Federal law requires employers in the U.S. respond immediately to claims of sexual harassment and provide assurances that work environments are free from harassment. The EEOC has established minimum standards and guidelines which states should adopt in order to adhere to anti-harassment laws. The EEOC Enforcement Guidance provides that employers should ensure that supervisors and managers receive periodic training so they fully understand their responsibilities under anti-harassment laws and harassment/discrimination complaint procedures.

Many states, prompted by the federal government, have passed training mandates across a broad spectrum of topics for employers. A prime example is California’s AB 1825 otherwise known as California’s Sexual Harassment Prevention Training law. California employers are subject to the following requirements if they have 50 or more employees.

Two Hours of Training Every Two Years. Must be provided to each supervisory employee, every two years.

New Hires and Promotions. New supervisory employees must be trained within six months of their assumption of a supervisory position, and then every two years.

High Quality Training Required. The training mandated must be of a high quality, conducted via "classroom or other effective interactive training" and must include the following topics: Information and practical guidance regarding federal and state statutory laws about sexual harassment. Information about the correction of sexual harassment and the remedies available to victims of sexual harassment. Practical examples aimed at instructing supervisors in the prevention of harassment, discrimination, and retaliation.

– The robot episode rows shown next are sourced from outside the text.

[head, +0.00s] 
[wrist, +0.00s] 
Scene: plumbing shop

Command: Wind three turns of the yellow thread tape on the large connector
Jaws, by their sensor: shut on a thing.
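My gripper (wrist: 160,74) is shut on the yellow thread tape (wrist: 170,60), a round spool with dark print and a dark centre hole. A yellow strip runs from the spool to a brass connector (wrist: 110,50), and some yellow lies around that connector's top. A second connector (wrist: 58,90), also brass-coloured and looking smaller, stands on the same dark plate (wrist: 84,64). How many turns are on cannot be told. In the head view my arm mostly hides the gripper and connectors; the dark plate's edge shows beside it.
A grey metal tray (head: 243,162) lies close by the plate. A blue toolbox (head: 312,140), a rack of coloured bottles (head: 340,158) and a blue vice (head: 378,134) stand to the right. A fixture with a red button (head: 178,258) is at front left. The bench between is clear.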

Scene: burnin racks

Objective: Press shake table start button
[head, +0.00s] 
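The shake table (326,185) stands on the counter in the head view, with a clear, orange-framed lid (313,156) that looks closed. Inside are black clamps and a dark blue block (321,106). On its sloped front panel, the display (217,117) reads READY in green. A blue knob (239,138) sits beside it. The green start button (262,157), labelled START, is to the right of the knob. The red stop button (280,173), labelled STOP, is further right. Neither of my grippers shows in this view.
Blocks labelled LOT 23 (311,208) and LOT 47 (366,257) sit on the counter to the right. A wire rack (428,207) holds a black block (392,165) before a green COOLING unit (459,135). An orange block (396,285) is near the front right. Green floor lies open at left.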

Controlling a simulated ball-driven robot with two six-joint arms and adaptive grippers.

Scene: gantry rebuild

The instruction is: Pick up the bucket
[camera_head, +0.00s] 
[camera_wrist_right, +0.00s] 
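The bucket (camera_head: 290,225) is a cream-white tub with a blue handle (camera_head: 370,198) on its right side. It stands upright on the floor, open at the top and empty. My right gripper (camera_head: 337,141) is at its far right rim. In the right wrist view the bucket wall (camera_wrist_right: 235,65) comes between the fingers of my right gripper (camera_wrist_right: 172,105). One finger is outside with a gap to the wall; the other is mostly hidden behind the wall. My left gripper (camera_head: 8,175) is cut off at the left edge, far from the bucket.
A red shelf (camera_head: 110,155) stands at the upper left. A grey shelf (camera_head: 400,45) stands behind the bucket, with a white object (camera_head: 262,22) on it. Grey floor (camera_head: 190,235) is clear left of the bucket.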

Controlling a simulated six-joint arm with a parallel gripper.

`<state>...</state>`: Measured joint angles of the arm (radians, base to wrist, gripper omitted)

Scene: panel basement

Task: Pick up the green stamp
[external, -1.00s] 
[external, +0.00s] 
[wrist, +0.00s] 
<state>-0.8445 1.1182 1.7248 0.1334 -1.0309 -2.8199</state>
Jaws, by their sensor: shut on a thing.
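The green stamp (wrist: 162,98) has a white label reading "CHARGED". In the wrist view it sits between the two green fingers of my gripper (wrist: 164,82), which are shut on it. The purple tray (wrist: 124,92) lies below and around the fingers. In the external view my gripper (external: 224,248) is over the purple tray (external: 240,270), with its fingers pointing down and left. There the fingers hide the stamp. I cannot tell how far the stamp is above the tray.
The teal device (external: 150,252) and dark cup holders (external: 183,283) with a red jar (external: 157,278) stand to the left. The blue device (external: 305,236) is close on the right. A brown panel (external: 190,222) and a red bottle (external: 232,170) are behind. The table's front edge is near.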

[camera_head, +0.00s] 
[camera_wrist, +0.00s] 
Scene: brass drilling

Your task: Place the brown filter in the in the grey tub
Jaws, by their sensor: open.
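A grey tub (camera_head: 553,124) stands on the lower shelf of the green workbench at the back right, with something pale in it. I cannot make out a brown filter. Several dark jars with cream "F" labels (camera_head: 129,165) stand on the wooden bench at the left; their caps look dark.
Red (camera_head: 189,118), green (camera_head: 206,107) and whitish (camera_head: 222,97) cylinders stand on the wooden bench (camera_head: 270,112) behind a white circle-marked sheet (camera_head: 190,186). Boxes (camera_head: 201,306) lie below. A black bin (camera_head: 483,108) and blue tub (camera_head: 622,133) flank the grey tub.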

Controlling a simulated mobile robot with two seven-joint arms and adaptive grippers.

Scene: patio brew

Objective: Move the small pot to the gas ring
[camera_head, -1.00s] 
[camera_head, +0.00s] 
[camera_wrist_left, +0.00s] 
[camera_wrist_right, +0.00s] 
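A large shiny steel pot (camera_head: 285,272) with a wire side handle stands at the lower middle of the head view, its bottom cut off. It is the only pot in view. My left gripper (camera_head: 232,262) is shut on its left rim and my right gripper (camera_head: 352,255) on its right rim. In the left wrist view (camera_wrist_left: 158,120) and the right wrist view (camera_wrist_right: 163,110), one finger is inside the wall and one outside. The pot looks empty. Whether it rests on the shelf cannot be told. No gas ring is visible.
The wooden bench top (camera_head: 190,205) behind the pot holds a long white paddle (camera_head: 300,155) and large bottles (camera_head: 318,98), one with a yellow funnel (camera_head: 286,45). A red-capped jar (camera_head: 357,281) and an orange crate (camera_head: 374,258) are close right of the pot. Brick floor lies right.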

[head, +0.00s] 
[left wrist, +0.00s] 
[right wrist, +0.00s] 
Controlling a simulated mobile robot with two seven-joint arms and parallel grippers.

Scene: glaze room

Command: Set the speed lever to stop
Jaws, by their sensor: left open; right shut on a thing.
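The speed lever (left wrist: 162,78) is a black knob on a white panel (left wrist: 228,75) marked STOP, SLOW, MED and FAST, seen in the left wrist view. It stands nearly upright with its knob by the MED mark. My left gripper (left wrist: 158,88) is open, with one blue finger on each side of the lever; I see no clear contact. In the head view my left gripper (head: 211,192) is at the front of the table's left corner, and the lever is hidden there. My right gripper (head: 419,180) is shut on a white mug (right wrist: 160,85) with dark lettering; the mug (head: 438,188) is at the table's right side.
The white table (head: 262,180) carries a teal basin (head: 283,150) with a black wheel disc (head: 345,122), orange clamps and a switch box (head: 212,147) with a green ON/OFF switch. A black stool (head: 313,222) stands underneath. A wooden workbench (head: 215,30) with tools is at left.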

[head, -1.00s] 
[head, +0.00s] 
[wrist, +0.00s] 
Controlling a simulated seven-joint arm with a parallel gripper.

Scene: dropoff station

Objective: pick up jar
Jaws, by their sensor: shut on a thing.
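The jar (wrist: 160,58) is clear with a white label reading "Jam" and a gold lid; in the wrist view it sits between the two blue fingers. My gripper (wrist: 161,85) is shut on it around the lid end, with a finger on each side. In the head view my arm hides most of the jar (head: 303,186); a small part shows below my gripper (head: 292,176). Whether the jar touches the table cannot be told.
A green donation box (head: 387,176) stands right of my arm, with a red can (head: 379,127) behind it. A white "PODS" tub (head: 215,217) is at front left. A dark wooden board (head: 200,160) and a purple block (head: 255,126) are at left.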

Failure to Comply Opens the Door to Harassment Lawsuits. A claim that an employer failed to provide AB 1825-mandated sexual harassment training does not automatically result in the liability of an employer for harassment. Plaintiffs will argue, however, that the failure to meet the training mandate is evidence of an employer's failure to take all reasonable steps to prevent sexual harassment.

Workplace professionals argue that the training required under AB 1825 must extend beyond sexual harassment and to other forms of prohibited harassment, discrimination and retaliation. Thus the well-rounded sexual harassment training will include, at the minimum, discussions of "how harassment of an employee can cover more than one basis.”